C'est donc peut-être une erreur à 200.000 € que cette dernière a commise en octroyant une prestation compensatoire de ce montant sans la rédiger convenablement, mais il faut dire qu'elle est belle cette erreur. La Cour de cassation ne pouvait pas la louper. Une expression telle que :"la prestation compensatoire a quand même pour objet de corriger les injustices liées au jeu du régime séparatiste", alors qu'il est de jurisprudence qu'elle n'est précisément pas faite pour ça, c'est une peu une provocation.
 
Certes, il y a quelque chose d'injuste à ne sortir que cela du lot, car la Cour d'appel était loin de n'avoir écrit que cela. Elle avait ainsi détaillé le patrimoine immobilier de l'époux, d'un montant d'environ 1,4 millions d'euros. Elle avait également relevé l'affirmation de celui-ci selon laquelle il en avait constitué la majeure partie au cours de la vie commune (genre : je me suis fait tout seul...), puisque, enseignant au moment du mariage, il s'était lancé dans les affaires avec succès (...mais avec un petit héritage quand même pour bien commencer, car il n'y a pas de miracle non plus), et en avant malignement tiré la conclusion que "cette réussite professionnelle est sans doute liée à l'industrie du mari et son talent, mais il ne peut être fait abstraction du fait que l'épouse, qui avait une profession stable de médecin, et assurait ainsi une sécurité maternelle à sa famille, avait en partie contribué à cette promotion sociale".
 
Comme le fait remarquer un auteur (M. Brusorio-Ailaud, Lexbase Hebdo, 10 sept 2015), "c'est probablement parce qu'ils ont été empreints d'un tel sentiment que les magistrats de la cour d'appel se sont permis d'assouplir les conditions d'attribution de la prestation compensatoire.
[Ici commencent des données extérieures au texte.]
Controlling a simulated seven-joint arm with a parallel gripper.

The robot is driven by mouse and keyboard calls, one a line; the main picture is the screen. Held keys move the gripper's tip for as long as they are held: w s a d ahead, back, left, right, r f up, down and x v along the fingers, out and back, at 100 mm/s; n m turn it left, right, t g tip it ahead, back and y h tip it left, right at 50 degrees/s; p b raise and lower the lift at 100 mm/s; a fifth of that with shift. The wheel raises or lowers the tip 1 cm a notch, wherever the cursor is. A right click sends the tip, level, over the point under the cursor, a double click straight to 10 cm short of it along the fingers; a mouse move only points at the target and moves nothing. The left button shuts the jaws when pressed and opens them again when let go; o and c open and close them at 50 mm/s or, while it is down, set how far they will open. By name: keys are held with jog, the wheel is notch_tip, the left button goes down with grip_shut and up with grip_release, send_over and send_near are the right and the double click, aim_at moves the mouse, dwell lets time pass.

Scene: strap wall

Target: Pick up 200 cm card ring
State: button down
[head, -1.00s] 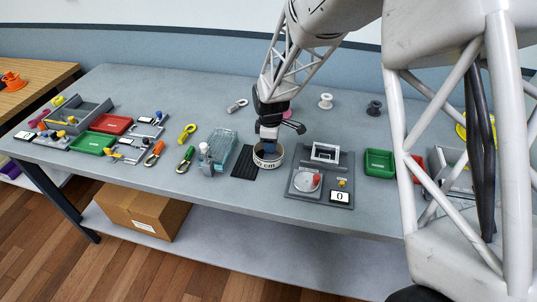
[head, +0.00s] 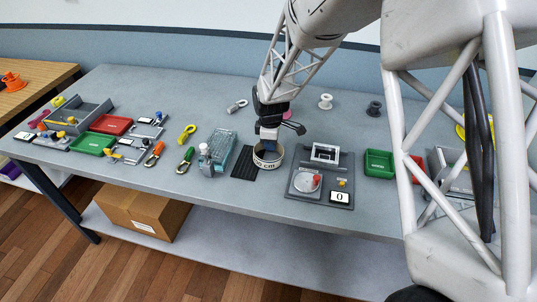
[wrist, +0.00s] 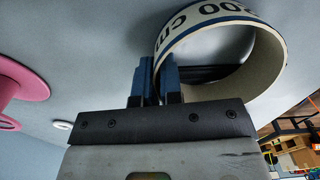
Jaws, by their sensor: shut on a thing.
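The card ring (head: 268,163) is a pale band with dark rims and printed lettering ending in "00 cm". It is near the front middle of the table (head: 330,228). My gripper (head: 267,144) points down into it, and the wrist view shows its blue fingers (wrist: 157,80) shut on one side of the ring's wall. The ring also fills the upper right of the wrist view (wrist: 232,14), where "200 cm" shows in part. I cannot tell for certain whether its lower rim touches the table.
A black ribbed mat (head: 244,163) lies left of the ring, and a grey scale-like station (head: 320,181) stands to the right. A clear box (head: 223,151) and a green tray (head: 380,163) are farther out. Spools (head: 325,102) stand behind; a pink one (wrist: 18,82) shows in the wrist view.

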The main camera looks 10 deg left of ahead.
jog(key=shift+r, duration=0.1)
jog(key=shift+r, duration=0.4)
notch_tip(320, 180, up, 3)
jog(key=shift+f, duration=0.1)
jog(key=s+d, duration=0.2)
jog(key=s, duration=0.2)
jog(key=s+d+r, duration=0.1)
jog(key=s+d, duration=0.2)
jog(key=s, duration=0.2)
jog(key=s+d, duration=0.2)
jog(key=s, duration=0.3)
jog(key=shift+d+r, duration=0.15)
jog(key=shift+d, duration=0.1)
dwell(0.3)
Cependant, ... il aurait peut-être été possible de parvenir à cette solution d'une autre manière", et même sûrement ! L'article 271 du Code civil invitant lui-même à considérer "les conséquences des choix professionnels faits par l'un des époux pendant la vie commune... pour favoriser la carrière de son conjoint", il était possible de valoriser à ce titre le fait que l'épouse avait sans cesse travaillé et ainsi permis à son conjoint de se constituer un patrimoine. Sans avoir besoin de prêter à la prestation on ne sait quel vertu de rééquilibrage du régime séparatiste.
 
Ceci dit, l'épouse avait-elle vraiment travailler toute sa vie dans le but de faciliter celle de son conjoint ? Rien ne l'établit dans les extraits de l'arrêt d'appel cités dans le pourvoi. Il est possible que l'épouse ait travaillé avant tout dans son propre intérêt (ce en quoi elle avait d'ailleurs bien raison), et au bout du compte, avec un revenu (profession et foncier additionnés) de 5.500 € par mois, et un patrimoine immobilier d'environ 400.000 €, là où l'époux n'avait pas un revenu supérieur (4.000 €), mais un patrimoine, donc, du triple. On n'était donc pas entre gens malheureux.